Desde su perspectiva, la justicia social es el mantra con el que los políticos justifican su intervención en problemas que, de hecho, han creado ellos mismos. Son ellos quienes perpetúan la verdadera injusticia: la “eliminación de proyectos”. Es decir, condenar a las personas nacidas en ciertos países a depender irremediablemente del asistencialismo estatal, limitando así sus posibilidades existenciales.
Este atropello se comete de dos formas principales: la económica y la cultural.
En lo económico, Marías insiste en que, desde el siglo XX, la economía ha entrado en lo que Kant llamaba “el seguro camino de la ciencia”. Sabemos cómo hacer que una economía funcione: hay múltiples países que sirven de ejemplo. Otra cosa es que no interese aplicarlo. Existen miles de trabas burocráticas y hasta policiales que lastran el desarrollo económico, no por incompetencia, sino porque a las oligarquías estatales no les conviene. Saben que la prosperidad engendra una sociedad dinámica en la que ellas sobrarían rápidamente.
Para Marías, la injusticia social afecta tanto a la distribución de la riqueza como a su producción. Mantener un sistema económico ineficaz que genera pocos beneficios solo para repartir al final las migajas es un despropósito. Que, debido al dominio de los oligopolios exclusivistas, la mayoría de los ciudadanos no puedan acceder libremente a las fuentes de riqueza, es una sangrante prevaricación. La justicia social debería implicar una economía racional donde todos tengan las mismas oportunidades de prosperar desde el inicio, y cualquier obstáculo impuesto por el intervencionismo estatal debería considerarse una grave injusticia.
El segundo gran problema es el cultural. Aquí, Marías no enfatiza tanto la educación formal como la falta de excelencia y la ausencia de modelos ejemplares. Se adscribe a la tradición orteguiana y denuncia el gusto por lo vulgar, la mediocridad y la falta de grandeza intelectual. Sin embargo, para abordar este problema, primero habría que atender a la formación inicial de la ciudadanía: el sistema educativo.

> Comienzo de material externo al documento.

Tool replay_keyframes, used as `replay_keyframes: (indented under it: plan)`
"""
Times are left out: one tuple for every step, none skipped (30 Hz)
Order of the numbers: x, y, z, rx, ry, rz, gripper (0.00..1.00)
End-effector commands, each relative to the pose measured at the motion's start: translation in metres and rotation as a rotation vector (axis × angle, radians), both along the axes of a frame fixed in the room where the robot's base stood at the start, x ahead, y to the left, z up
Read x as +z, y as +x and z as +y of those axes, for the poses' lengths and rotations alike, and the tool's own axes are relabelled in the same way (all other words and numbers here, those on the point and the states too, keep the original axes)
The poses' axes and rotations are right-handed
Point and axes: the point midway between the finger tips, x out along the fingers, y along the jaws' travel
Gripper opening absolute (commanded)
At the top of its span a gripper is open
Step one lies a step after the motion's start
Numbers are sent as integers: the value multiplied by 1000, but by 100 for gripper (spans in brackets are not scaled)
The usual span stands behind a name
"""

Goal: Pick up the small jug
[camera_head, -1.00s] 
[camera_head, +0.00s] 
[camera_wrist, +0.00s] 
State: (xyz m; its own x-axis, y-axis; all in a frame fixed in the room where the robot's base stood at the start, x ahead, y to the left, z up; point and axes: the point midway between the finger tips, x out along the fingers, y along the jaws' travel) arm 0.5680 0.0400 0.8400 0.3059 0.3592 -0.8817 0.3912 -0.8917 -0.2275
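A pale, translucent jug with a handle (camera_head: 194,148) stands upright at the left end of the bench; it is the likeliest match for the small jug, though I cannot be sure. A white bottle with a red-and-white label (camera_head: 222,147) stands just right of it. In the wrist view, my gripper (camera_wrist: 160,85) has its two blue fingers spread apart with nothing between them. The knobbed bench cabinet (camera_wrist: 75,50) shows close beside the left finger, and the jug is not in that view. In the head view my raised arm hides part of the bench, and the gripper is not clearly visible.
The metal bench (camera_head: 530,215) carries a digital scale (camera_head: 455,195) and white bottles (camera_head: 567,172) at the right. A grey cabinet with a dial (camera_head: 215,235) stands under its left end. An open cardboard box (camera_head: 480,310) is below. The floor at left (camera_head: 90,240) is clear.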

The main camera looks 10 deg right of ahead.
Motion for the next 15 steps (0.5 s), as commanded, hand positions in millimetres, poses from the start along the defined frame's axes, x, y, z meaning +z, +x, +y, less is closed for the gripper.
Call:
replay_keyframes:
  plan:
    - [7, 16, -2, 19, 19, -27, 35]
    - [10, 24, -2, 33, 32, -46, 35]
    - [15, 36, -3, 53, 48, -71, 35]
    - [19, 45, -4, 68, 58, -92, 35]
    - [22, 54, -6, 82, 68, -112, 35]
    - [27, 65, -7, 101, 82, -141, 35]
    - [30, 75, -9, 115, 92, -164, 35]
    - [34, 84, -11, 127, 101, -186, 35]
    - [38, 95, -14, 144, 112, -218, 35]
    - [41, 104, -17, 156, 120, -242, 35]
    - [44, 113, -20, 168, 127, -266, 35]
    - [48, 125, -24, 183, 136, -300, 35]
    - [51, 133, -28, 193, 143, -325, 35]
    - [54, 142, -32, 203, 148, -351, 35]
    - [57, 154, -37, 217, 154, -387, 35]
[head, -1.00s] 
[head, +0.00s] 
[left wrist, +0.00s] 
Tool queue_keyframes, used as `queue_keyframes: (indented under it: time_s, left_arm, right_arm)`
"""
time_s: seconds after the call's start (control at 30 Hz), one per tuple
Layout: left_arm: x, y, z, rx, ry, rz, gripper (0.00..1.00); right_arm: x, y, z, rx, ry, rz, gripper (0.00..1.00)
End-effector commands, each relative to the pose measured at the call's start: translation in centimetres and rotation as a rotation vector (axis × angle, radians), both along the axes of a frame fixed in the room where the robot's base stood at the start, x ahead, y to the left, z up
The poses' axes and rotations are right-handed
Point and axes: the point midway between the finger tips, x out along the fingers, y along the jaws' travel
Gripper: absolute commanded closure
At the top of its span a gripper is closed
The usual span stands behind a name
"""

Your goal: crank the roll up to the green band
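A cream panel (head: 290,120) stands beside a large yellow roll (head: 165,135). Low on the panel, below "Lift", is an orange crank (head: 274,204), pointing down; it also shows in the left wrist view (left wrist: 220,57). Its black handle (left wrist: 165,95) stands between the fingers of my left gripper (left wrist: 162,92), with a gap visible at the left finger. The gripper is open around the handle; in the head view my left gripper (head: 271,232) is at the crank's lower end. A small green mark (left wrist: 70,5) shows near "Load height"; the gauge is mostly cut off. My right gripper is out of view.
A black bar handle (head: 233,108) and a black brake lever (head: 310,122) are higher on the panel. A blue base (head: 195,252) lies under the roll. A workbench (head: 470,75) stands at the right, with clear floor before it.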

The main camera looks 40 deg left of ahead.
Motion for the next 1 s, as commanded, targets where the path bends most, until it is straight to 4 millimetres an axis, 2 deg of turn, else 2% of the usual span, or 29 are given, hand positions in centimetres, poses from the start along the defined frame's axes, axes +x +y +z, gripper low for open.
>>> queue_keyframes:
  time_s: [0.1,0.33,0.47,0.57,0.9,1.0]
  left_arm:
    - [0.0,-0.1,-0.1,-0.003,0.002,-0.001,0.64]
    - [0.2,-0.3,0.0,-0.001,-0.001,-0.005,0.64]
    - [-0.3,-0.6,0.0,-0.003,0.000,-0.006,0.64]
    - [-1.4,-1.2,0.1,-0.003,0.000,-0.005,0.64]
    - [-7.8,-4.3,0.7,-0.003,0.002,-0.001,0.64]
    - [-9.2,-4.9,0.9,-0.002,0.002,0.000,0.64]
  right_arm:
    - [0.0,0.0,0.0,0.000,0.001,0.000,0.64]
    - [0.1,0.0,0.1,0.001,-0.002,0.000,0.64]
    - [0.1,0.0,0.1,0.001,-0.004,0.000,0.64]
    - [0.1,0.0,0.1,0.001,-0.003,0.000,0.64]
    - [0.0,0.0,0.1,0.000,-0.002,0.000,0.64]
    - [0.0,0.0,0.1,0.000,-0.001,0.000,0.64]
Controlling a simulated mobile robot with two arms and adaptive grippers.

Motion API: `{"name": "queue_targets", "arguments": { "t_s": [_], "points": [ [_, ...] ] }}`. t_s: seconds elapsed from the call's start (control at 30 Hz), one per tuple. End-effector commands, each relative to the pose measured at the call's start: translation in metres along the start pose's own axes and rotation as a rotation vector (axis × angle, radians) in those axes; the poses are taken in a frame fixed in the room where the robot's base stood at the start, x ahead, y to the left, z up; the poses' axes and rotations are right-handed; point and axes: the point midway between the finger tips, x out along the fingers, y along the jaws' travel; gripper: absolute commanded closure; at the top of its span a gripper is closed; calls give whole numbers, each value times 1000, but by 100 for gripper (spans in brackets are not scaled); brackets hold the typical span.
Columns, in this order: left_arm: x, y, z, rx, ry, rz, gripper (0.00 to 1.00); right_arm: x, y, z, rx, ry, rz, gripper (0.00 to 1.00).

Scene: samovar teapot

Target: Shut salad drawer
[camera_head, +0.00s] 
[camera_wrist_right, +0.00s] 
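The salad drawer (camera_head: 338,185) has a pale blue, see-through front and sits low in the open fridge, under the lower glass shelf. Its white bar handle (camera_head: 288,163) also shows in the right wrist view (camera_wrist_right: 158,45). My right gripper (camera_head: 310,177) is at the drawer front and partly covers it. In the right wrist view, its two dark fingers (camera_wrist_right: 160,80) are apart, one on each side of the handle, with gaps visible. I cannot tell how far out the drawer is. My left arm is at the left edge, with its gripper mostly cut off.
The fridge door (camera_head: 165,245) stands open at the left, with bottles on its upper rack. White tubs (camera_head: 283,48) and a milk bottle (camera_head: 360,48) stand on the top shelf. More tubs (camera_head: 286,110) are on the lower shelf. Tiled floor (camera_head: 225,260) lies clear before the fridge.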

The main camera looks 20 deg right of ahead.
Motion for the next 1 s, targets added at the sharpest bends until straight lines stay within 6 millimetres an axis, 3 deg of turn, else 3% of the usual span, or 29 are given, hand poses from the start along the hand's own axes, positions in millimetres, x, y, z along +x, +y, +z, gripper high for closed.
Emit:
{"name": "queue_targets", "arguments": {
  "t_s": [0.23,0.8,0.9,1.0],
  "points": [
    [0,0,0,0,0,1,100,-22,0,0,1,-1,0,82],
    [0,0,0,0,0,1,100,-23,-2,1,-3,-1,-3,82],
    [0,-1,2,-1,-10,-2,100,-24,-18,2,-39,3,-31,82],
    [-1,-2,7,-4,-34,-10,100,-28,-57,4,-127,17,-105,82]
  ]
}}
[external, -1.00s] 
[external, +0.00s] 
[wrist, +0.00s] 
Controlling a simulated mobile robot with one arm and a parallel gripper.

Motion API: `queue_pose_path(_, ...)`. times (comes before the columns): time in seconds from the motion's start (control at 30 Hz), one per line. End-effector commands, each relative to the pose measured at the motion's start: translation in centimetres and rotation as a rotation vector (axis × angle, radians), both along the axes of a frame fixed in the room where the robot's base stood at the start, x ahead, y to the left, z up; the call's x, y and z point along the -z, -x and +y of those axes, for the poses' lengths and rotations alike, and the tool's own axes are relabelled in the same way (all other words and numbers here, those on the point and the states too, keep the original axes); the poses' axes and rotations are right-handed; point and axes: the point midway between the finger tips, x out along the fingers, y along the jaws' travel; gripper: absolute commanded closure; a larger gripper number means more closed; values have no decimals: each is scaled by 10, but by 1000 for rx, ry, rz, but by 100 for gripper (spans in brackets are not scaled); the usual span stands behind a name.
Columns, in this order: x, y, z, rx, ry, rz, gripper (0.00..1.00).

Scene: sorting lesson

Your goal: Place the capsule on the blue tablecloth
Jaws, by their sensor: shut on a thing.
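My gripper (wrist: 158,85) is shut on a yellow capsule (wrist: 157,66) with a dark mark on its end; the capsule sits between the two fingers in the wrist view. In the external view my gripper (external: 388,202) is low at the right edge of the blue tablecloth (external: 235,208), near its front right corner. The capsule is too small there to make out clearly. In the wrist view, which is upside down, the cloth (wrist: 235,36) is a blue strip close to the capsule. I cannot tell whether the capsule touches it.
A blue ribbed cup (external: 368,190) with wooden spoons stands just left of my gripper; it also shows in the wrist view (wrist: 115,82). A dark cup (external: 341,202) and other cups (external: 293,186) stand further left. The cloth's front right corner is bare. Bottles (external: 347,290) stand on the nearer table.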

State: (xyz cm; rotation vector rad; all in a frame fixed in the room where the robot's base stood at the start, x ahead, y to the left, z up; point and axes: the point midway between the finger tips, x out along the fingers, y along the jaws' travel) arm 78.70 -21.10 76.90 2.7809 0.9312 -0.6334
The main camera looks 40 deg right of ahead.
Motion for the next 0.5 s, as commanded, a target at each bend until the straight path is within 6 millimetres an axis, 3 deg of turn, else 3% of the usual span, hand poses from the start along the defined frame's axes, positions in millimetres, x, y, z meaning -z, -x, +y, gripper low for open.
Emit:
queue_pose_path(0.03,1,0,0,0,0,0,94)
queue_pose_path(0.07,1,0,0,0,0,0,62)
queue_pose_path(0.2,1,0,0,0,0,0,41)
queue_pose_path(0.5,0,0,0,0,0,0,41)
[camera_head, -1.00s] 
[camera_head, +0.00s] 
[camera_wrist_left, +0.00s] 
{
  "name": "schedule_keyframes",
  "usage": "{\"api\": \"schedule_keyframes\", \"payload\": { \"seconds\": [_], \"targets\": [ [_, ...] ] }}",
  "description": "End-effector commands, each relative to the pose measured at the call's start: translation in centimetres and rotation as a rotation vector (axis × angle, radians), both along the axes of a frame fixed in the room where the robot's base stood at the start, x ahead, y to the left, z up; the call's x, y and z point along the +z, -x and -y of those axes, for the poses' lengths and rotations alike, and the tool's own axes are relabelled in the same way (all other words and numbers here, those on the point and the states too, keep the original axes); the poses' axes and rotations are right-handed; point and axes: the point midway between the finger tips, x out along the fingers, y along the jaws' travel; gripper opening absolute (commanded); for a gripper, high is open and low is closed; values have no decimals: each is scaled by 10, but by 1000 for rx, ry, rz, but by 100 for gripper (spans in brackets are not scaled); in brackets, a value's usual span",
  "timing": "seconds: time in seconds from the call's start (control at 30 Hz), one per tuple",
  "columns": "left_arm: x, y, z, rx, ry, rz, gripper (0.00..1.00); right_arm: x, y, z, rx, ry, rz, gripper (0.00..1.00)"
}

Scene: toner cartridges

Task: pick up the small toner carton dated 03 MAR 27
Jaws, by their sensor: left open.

La educación ha alcanzado tal grado de desarrollo que podríamos decir, en términos kantianos, que también ha entrado en “el seguro camino de la ciencia”. Sabemos cómo formar a una generación para que sea industriosa, ética y capaz de construir una sociedad mejor. España cuenta con los recursos para establecer un sistema educativo de primer nivel y, sobre todo, para considerar la formación del profesorado una prioridad nacional. Que esto no se haya hecho, a pesar de las posibilidades, será visto en el futuro como un capítulo más en la crónica de la infamia.
La conclusión de este pequeño ensayo es clara: la justicia social—o lo que hoy llamamos Estado de Bienestar—debe incorporar la racionalidad económica y una auténtica reforma cultural y educativa. Cuando los políticos dicen defendernos, la respuesta no debe ser gratitud, sino una exigencia: no necesitamos que nos protejan tanto como que dejen de obstaculizar nuestro acceso a la riqueza y a una cultura de la excelencia.
O, como lo expresa Marías en su demoledor cierre:
“Los defensores de privilegios injustos tienen la partida perdida, y lo saben. Su única esperanza es que, con pretexto de justicia social, se intente perpetuar la suma injusticia: el despojo de la libertad, de los proyectos, de las esperanzas; la reducción del hombre a ganado. Los que quieren mantener la injusticia confían en que la repulsa de ese programa la perpetúe; y en otro caso, tienen la secreta expectativa de ser los pastores de esa universal dehesa”.